É este, no entanto, o caso em que se encontra o
Brasil. E note-se que os Sacerdotes brasileiros como, aliás, todos os
Sacerdotes católicos do mundo, não se recusam ao serviço militar especializado
para Sacerdotes, que consiste em lhes dar treinamento necessário para exercerem
em pleno campo de batalha seu sublime ofício de capelães. Não querem, pois, os
Sacerdotes católicos deixar de cooperar na defesa da pátria. O que eles desejam
é simplesmente o direito de cooperar dentro de seu sagrado ministério,
expondo-se com insuperável risco de suas vidas sob a metralha e o canhão, mas
sempre na qualidade de Ministros de Deus.
Esta consideração faz reavivar-se em nós a esperança
que os dispositivos da Constituição de 34, que admitiam o serviço militar
especializado para os Sacerdotes e Religiosos, ainda seja revigorado pelo atual
Governo.
* * *
Resolvemos abordar este assunto, porquanto o “Diário
de São Paulo” de 14 de junho trouxe um telegrama que não podemos deixar de
tomar em consideração.
Segundo tal notícia, os Sacerdotes que não prestarem
serviço militar especializado não poderão ser funcionários públicos, nem
lecionar em colégios oficializados ou reconhecidos, e não poderão, também,
receber qualquer favor dos governos federal, estadual ou municipal de qualquer
recanto de nosso território.
Consideramos tal notícia como mal intencionada.
* * *
O “Estado de S. Paulo” publicou na semana p.p. um
artigo de seu cronista internacional sobre a “situação política na Espanha”.
Sem entrar na parte propriamente política do artigo,
não podemos deixar de formular nosso desacordo com aquele artigo, no que se
refere a certos aspectos da personalidade do povo espanhol.
Diz ele que o “povo espanhol é religioso, de uma
religiosidade cega e fanática, que pode arrastá-lo aos mais sanguinários
excessos”. E explica que isto se deve “a sete séculos longos de domínio árabe.
Como o árabe, o espanhol é fatalista de um fatalismo essencialmente muçulmano”.

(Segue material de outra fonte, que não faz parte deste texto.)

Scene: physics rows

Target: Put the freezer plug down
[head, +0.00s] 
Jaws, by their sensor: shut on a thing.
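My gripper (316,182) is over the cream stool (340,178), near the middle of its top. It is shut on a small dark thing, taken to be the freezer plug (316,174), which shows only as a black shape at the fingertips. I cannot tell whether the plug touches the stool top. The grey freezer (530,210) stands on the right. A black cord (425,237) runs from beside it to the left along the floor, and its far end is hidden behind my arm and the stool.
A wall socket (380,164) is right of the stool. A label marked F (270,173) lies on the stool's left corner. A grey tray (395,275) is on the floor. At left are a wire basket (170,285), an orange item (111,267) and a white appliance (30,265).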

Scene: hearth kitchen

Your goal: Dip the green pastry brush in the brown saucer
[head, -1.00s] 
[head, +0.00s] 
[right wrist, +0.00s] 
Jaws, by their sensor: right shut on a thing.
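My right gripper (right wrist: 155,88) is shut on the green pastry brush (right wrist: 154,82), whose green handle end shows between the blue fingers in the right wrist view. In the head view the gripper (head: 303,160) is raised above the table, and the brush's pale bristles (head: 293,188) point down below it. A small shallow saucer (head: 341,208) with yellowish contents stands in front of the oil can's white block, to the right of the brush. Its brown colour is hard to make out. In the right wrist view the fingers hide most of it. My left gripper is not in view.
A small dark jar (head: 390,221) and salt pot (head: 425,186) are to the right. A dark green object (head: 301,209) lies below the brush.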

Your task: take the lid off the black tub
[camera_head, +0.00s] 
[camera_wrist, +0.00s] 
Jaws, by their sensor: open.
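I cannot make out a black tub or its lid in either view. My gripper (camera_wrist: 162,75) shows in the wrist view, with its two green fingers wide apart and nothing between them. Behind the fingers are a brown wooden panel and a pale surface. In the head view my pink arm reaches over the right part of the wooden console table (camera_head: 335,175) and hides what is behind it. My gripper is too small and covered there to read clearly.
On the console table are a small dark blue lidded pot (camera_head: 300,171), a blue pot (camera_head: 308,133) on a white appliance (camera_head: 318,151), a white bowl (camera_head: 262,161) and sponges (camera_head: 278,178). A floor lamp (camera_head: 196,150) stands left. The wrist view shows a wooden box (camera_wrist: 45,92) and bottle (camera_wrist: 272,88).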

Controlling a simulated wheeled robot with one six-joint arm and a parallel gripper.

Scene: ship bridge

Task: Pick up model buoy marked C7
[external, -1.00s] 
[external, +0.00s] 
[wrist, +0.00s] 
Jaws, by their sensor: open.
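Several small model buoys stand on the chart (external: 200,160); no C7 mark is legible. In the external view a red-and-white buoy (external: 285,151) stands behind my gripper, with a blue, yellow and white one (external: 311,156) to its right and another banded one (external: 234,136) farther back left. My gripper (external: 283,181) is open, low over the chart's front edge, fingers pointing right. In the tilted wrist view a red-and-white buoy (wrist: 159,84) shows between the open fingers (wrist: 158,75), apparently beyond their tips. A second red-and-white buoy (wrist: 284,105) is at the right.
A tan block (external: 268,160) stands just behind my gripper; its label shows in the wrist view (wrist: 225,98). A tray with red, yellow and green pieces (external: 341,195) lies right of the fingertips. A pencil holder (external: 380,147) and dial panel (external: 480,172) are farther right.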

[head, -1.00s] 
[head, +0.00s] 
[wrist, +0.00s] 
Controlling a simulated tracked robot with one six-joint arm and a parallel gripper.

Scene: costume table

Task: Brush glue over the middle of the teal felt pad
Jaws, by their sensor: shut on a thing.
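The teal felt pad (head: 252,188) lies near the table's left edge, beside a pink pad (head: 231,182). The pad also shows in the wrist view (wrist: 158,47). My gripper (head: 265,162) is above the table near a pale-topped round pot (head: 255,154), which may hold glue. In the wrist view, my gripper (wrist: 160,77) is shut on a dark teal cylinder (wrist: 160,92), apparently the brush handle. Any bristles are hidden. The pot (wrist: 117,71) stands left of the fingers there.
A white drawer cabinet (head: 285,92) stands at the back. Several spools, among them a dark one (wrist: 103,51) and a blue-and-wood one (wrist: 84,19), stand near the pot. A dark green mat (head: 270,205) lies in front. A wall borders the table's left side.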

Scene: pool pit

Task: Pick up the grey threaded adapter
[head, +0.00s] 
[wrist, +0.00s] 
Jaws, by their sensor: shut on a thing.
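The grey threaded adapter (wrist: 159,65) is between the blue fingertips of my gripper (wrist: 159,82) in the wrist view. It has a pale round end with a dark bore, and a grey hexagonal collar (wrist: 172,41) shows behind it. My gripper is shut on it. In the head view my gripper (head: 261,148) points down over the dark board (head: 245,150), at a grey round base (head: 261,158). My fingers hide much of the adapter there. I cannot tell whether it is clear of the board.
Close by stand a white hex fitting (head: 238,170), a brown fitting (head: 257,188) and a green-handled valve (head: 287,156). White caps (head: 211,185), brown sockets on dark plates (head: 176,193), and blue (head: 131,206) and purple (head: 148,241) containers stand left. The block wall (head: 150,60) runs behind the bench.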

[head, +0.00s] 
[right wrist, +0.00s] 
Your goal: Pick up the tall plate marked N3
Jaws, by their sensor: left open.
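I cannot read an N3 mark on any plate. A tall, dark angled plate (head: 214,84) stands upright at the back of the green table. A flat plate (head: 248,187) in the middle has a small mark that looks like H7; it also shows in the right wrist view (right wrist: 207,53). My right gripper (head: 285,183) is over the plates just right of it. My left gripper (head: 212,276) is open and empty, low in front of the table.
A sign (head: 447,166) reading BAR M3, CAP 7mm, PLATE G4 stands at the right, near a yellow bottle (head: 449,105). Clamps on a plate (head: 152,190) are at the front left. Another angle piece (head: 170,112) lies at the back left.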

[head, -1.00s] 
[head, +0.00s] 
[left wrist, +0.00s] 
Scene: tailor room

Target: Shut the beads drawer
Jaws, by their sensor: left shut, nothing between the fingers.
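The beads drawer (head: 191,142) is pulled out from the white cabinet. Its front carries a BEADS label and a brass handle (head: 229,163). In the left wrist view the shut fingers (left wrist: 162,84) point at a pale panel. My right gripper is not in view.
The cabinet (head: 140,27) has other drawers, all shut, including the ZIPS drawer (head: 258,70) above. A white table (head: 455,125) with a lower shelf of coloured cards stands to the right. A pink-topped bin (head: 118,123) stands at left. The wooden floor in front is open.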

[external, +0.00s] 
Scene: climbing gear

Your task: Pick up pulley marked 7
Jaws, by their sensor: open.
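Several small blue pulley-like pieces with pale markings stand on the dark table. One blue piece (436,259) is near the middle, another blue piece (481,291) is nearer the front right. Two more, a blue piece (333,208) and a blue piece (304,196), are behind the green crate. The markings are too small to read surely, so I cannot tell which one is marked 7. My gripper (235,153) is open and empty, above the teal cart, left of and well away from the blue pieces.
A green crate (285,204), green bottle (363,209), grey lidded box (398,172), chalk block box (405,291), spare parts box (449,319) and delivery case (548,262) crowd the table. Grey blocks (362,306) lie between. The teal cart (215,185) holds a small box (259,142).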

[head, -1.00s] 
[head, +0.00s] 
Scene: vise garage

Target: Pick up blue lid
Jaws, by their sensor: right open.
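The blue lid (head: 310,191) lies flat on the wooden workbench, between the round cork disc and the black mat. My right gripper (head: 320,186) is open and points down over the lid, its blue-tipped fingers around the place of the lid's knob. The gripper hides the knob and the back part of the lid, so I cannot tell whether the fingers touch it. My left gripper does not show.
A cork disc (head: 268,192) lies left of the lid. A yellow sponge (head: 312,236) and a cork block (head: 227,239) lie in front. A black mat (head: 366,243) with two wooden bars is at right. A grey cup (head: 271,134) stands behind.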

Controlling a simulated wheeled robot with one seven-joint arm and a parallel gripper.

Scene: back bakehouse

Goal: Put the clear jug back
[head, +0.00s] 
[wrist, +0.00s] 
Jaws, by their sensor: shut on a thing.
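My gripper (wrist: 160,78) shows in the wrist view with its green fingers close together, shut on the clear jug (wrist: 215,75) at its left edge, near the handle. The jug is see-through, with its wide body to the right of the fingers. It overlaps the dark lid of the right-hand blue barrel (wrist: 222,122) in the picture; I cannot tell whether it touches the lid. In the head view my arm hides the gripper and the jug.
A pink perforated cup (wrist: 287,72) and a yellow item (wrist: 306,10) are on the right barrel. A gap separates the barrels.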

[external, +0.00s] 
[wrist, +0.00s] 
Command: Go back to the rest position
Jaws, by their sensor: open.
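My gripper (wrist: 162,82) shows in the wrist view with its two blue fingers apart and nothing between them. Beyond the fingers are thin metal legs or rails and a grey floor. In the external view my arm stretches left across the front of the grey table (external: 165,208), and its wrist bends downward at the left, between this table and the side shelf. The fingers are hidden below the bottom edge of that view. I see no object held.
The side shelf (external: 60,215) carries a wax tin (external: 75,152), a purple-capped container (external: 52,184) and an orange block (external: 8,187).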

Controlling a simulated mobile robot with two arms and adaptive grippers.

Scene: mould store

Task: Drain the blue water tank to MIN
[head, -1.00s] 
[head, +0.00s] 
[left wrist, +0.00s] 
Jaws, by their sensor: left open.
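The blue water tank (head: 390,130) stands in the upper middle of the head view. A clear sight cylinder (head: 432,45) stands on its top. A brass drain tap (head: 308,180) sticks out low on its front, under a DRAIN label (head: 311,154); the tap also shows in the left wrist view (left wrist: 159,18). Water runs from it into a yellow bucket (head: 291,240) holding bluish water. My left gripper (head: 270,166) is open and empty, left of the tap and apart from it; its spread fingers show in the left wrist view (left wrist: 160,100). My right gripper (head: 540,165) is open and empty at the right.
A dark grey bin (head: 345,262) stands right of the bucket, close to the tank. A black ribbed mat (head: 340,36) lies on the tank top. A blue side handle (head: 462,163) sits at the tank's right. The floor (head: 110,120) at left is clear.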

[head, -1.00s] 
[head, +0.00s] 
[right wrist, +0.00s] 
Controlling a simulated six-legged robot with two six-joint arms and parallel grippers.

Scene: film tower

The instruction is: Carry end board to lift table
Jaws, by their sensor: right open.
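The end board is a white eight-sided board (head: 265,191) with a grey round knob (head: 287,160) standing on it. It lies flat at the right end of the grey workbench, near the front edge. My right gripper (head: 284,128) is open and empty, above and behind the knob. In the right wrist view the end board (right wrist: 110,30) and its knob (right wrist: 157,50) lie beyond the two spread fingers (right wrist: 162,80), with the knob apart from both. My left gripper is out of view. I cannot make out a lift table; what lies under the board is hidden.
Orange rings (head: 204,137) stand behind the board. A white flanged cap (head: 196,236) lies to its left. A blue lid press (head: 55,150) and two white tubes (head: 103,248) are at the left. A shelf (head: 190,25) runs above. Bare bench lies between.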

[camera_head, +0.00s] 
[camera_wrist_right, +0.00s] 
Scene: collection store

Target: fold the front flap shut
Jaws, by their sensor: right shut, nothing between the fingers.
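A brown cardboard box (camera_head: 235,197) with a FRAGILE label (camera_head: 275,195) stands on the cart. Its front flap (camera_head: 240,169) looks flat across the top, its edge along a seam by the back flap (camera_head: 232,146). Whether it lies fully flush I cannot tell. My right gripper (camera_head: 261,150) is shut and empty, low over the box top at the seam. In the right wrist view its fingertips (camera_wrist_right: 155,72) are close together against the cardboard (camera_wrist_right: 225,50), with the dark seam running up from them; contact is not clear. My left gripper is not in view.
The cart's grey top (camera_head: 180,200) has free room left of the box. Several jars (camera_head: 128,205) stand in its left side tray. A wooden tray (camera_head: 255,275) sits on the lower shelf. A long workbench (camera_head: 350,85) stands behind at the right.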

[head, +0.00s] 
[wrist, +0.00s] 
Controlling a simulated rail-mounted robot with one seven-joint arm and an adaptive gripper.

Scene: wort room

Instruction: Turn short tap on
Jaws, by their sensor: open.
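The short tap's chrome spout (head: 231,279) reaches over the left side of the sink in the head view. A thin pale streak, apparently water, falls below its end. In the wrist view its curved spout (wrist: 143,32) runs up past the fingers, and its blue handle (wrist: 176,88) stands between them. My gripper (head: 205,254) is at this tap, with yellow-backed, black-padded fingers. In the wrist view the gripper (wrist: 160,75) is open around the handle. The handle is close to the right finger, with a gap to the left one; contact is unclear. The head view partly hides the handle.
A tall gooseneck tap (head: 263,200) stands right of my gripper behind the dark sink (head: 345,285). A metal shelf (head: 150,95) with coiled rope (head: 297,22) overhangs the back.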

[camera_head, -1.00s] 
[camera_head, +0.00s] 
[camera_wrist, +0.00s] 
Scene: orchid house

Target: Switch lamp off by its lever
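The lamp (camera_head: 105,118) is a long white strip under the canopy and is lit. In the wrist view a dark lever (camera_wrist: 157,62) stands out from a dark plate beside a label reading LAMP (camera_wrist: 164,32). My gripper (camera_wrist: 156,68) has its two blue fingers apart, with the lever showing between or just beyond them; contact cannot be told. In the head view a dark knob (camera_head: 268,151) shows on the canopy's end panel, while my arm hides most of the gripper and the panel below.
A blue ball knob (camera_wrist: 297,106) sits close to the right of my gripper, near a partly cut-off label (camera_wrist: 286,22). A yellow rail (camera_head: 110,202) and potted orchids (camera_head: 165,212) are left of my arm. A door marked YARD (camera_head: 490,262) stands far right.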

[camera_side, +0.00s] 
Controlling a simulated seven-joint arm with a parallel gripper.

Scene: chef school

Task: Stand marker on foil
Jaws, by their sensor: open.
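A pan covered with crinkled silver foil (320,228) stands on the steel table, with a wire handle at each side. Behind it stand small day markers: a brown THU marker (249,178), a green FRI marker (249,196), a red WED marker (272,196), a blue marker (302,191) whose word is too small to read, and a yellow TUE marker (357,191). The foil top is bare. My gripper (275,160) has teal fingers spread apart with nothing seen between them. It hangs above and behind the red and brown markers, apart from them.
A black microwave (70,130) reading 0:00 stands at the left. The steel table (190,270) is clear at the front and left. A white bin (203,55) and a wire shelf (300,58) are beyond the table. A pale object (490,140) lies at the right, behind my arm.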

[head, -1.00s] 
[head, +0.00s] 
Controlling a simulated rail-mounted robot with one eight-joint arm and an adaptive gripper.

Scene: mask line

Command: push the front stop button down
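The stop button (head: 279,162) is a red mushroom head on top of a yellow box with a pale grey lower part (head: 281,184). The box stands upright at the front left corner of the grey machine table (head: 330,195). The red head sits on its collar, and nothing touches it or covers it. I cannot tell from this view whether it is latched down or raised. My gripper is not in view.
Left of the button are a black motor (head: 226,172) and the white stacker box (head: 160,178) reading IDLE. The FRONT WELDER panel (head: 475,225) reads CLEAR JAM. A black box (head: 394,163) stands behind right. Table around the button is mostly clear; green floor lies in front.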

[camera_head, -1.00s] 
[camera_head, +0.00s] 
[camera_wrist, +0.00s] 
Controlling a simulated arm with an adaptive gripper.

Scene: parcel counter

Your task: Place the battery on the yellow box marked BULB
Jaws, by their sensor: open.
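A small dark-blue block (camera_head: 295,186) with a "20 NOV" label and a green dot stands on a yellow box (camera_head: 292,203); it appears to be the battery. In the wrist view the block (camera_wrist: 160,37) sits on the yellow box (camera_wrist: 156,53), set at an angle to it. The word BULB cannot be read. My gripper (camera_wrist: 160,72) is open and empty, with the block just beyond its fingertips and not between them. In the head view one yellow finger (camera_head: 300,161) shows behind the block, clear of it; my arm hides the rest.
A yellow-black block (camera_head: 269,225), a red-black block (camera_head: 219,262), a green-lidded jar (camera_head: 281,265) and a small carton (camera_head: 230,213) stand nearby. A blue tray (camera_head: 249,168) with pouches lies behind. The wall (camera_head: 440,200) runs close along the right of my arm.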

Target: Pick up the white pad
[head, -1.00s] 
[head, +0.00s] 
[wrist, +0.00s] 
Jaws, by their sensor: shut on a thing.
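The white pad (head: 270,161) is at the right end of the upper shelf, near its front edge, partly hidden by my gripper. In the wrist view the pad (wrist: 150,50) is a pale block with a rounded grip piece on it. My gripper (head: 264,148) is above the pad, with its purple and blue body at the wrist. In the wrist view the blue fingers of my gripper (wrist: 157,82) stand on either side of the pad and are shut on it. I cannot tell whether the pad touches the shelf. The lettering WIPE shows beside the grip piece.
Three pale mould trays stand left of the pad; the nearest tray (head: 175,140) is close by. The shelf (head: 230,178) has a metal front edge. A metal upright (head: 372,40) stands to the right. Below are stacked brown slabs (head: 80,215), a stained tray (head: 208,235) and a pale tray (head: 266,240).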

Mais adiante acrescenta que o “espanhol é de uma
crueldade implacável, ao mesmo tempo frio e passional. Tem-se como grande
superior aos demais homens e povos, e acha nos próprios defeitos razões para se
orgulhar. É rebelde a qualquer coação ou influência material ou moral graças a
seu fatalismo. É enfim, e acima de tudo, incapaz de conceber o mais leve
compromisso: quem está deste lado da paliçada é amigo e quem está além dela é
um inimigo que urge suprimir”.
Atrás desta crítica, como não discernir diversos
ataques à Igreja? Como não ver que se insinua aí que o Catolicismo não é senão
um verniz através do qual o islamismo domina a
Espanha? Como não sentir que é a famosa acusação referente à Inquisição, que
está latente em tudo isto?
A História é clara demais para que os brios católicos
e espanhóis, ao mesmo tempo ofendidos por este artigo, se sintam na necessidade
de argumentar.
Na recente revolução, a Espanha conseguiu dar provas
ao mundo de que a raça dos cruzados não morreu e de que, sobretudo, não se
apagou nela a Fé Católica.
Quem quiser ver, em tantos feitos do mais puro
heroísmo católico, influências muçulmanas, não precisa de refutação.